-- Begin --

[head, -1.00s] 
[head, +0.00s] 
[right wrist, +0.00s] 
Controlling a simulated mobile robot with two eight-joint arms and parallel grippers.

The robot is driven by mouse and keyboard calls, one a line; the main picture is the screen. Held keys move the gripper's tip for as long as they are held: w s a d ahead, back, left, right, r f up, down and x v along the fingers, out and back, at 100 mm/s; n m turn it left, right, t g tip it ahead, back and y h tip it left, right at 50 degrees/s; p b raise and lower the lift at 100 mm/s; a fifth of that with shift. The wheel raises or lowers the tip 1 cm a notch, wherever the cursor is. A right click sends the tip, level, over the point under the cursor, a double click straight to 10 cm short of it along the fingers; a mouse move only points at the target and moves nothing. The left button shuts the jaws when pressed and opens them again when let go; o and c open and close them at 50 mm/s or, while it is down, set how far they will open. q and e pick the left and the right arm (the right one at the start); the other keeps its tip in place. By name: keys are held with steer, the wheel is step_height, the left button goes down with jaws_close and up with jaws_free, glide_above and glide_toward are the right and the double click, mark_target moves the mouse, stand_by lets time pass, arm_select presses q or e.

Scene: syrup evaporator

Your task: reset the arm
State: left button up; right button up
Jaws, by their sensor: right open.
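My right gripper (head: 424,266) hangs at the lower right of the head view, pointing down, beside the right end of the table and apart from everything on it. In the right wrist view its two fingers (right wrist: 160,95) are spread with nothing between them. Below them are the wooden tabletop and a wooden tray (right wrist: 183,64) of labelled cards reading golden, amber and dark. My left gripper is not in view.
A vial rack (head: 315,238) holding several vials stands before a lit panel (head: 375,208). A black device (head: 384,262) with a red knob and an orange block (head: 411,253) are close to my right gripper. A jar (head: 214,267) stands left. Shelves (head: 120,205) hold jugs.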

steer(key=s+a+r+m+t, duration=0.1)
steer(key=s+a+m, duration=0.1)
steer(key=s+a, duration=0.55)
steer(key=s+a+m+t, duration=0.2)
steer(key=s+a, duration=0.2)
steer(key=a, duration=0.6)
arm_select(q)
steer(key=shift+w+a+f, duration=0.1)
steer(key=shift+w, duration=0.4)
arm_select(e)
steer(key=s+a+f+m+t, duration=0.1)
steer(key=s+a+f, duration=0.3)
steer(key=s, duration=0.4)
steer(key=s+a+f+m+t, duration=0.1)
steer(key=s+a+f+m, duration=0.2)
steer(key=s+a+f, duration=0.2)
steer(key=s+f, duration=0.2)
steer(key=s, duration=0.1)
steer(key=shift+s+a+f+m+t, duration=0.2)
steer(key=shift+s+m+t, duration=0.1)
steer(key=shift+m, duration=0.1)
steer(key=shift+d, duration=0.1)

-- End --

WORK TO DO
Reproduce the full listing exactly.

SOLUTION TO THE EXERCISE
[head, -1.00s] 
[head, +0.00s] 
[right wrist, +0.00s] 
Controlling a simulated mobile robot with two eight-joint arms and parallel grippers.

The robot is driven by mouse and keyboard calls, one a line; the main picture is the screen. Held keys move the gripper's tip for as long as they are held: w s a d ahead, back, left, right, r f up, down and x v along the fingers, out and back, at 100 mm/s; n m turn it left, right, t g tip it ahead, back and y h tip it left, right at 50 degrees/s; p b raise and lower the lift at 100 mm/s; a fifth of that with shift. The wheel raises or lowers the tip 1 cm a notch, wherever the cursor is. A right click sends the tip, level, over the point under the cursor, a double click straight to 10 cm short of it along the fingers; a mouse move only points at the target and moves nothing. The left button shuts the jaws when pressed and opens them again when let go; o and c open and close them at 50 mm/s or, while it is down, set how far they will open. q and e pick the left and the right arm (the right one at the start); the other keeps its tip in place. By name: keys are held with steer, the wheel is step_height, the left button goes down with jaws_close and up with jaws_free, glide_above and glide_toward are the right and the double click, mark_target moves the mouse, stand_by lets time pass, arm_select presses q or e.

Scene: syrup evaporator

Your task: reset the arm
State: left button up; right button up
Jaws, by their sensor: right open.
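My right gripper (head: 424,266) hangs at the lower right of the head view, pointing down, beside the right end of the table and apart from everything on it. In the right wrist view its two fingers (right wrist: 160,95) are spread with nothing between them. Below them are the wooden tabletop and a wooden tray (right wrist: 183,64) of labelled cards reading golden, amber and dark. My left gripper is not in view.
A vial rack (head: 315,238) holding several vials stands before a lit panel (head: 375,208). A black device (head: 384,262) with a red knob and an orange block (head: 411,253) are close to my right gripper. A jar (head: 214,267) stands left. Shelves (head: 120,205) hold jugs.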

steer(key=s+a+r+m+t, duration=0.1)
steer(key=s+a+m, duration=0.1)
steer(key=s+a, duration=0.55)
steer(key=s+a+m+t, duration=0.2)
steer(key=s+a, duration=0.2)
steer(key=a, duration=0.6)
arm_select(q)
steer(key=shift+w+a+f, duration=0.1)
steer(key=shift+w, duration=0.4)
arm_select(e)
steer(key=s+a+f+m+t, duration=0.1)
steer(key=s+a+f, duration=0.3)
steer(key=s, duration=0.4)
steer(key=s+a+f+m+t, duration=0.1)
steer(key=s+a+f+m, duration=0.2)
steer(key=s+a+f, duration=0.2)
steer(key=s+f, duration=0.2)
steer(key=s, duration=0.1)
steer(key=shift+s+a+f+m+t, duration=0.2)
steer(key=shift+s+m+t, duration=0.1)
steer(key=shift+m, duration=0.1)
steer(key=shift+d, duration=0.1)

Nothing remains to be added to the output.